- WORK INSTRUCTIONS: Below are the records. List every line holding the word "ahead".
-- Start of STORED DATA --
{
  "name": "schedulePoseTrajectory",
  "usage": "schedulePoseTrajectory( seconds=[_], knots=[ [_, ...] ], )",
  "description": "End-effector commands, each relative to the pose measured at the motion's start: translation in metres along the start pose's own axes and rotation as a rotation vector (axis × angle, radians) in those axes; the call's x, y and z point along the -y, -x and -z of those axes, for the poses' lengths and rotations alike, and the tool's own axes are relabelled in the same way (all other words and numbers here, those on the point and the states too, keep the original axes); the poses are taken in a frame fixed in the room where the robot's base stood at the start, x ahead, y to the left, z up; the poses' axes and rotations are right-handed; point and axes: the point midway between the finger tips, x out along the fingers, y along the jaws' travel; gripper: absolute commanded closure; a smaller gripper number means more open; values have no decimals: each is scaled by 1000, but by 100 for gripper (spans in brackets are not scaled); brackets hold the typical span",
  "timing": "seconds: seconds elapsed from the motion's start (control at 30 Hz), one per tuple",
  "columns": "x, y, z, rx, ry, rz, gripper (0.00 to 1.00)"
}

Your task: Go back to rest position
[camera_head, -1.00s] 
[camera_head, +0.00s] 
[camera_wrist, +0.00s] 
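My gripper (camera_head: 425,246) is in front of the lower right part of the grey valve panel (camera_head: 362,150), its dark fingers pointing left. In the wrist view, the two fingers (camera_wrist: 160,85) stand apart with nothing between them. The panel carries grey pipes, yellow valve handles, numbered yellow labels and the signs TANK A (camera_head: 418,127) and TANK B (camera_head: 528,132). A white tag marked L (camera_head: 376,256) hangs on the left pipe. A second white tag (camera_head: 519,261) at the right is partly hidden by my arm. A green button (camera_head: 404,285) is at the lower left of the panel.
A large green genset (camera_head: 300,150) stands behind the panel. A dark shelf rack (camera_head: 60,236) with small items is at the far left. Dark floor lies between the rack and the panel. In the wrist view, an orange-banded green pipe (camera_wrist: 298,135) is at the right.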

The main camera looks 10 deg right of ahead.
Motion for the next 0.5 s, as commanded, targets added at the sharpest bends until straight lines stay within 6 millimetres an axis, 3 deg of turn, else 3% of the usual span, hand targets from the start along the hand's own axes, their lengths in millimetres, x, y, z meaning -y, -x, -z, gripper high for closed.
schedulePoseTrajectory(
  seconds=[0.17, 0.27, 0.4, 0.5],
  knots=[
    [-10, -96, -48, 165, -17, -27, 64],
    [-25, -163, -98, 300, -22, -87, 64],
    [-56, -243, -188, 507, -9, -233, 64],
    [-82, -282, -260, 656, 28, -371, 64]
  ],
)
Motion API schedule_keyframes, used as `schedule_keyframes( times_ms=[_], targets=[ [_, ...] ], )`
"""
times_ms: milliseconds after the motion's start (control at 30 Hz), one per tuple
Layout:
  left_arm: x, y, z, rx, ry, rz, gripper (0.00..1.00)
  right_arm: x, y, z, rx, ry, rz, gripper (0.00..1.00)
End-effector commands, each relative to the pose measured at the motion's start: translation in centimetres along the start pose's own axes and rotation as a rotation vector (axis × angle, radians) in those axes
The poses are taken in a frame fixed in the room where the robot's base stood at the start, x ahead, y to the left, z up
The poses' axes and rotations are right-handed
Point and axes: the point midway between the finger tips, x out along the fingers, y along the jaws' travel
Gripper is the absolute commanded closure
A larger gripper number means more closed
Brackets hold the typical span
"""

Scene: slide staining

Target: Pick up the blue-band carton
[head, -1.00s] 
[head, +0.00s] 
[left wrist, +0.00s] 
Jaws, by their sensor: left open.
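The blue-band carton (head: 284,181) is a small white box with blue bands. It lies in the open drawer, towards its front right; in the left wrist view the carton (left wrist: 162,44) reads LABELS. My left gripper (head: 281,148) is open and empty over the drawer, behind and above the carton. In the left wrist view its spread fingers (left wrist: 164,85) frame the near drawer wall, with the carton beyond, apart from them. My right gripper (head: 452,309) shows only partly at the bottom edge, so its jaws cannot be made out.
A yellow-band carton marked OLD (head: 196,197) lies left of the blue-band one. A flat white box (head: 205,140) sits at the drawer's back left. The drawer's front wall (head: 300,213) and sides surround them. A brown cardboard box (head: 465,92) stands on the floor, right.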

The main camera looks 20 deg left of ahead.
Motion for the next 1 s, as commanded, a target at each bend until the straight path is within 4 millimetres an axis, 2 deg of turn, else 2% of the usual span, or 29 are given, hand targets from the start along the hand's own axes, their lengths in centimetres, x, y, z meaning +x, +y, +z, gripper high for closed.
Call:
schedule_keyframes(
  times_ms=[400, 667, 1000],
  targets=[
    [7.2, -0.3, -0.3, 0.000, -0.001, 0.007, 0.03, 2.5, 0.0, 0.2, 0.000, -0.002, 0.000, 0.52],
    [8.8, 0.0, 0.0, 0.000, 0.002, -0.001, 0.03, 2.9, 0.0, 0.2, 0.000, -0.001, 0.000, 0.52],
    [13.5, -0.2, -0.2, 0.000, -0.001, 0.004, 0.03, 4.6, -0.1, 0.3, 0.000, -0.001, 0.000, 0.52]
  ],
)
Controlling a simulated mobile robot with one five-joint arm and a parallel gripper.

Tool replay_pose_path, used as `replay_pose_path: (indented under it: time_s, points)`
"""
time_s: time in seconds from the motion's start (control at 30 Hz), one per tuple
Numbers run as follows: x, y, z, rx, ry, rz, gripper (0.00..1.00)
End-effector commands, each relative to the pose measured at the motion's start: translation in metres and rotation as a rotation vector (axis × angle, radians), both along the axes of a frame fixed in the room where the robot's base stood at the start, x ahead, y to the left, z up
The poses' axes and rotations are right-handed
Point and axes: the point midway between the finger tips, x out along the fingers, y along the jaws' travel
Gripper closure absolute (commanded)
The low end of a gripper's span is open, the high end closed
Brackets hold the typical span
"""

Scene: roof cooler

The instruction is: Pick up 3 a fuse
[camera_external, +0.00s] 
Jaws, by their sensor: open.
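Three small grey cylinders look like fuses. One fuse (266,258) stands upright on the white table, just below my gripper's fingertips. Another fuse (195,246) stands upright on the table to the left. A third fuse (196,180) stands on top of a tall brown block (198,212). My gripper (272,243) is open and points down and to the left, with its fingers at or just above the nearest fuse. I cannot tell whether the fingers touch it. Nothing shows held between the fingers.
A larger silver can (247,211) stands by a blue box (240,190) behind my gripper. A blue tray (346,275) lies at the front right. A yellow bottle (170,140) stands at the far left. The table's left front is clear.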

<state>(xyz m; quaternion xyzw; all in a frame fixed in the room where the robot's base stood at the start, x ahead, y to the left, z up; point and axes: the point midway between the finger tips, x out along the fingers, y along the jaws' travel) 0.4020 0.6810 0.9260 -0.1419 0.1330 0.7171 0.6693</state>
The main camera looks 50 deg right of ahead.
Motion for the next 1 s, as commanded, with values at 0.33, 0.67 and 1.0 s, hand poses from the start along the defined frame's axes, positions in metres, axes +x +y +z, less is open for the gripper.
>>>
-- End of STORED DATA --
- TASK SOLUTION:
  "description": "End-effector commands, each relative to the pose measured at the motion's start: translation in metres along the start pose's own axes and rotation as a rotation vector (axis × angle, radians) in those axes; the call's x, y and z point along the -y, -x and -z of those axes, for the poses' lengths and rotations alike, and the tool's own axes are relabelled in the same way (all other words and numbers here, those on the point and the states too, keep the original axes); the poses are taken in a frame fixed in the room where the robot's base stood at the start, x ahead, y to the left, z up; the poses' axes and rotations are right-handed; point and axes: the point midway between the finger tips, x out along the fingers, y along the jaws' travel; gripper: absolute commanded closure; a smaller gripper number means more open; values have no decimals: each is scaled by 1000, but by 100 for gripper (spans in brackets are not scaled); brackets hold the typical span",
The main camera looks 10 deg right of ahead.
The poses are taken in a frame fixed in the room where the robot's base stood at the start, x ahead, y to the left, z up
The main camera looks 20 deg left of ahead.
End-effector commands, each relative to the pose measured at the motion's start: translation in metres and rotation as a rotation vector (axis × angle, radians), both along the axes of a frame fixed in the room where the robot's base stood at the start, x ahead, y to the left, z up
<state>(xyz m; quaternion xyzw; all in a frame fixed in the room where the robot's base stood at the start, x ahead, y to the left, z up; point and axes: the point midway between the finger tips, x out along the fingers, y along the jaws' travel) 0.4020 0.6810 0.9260 -0.1419 0.1330 0.7171 0.6693</state>
The main camera looks 50 deg right of ahead.

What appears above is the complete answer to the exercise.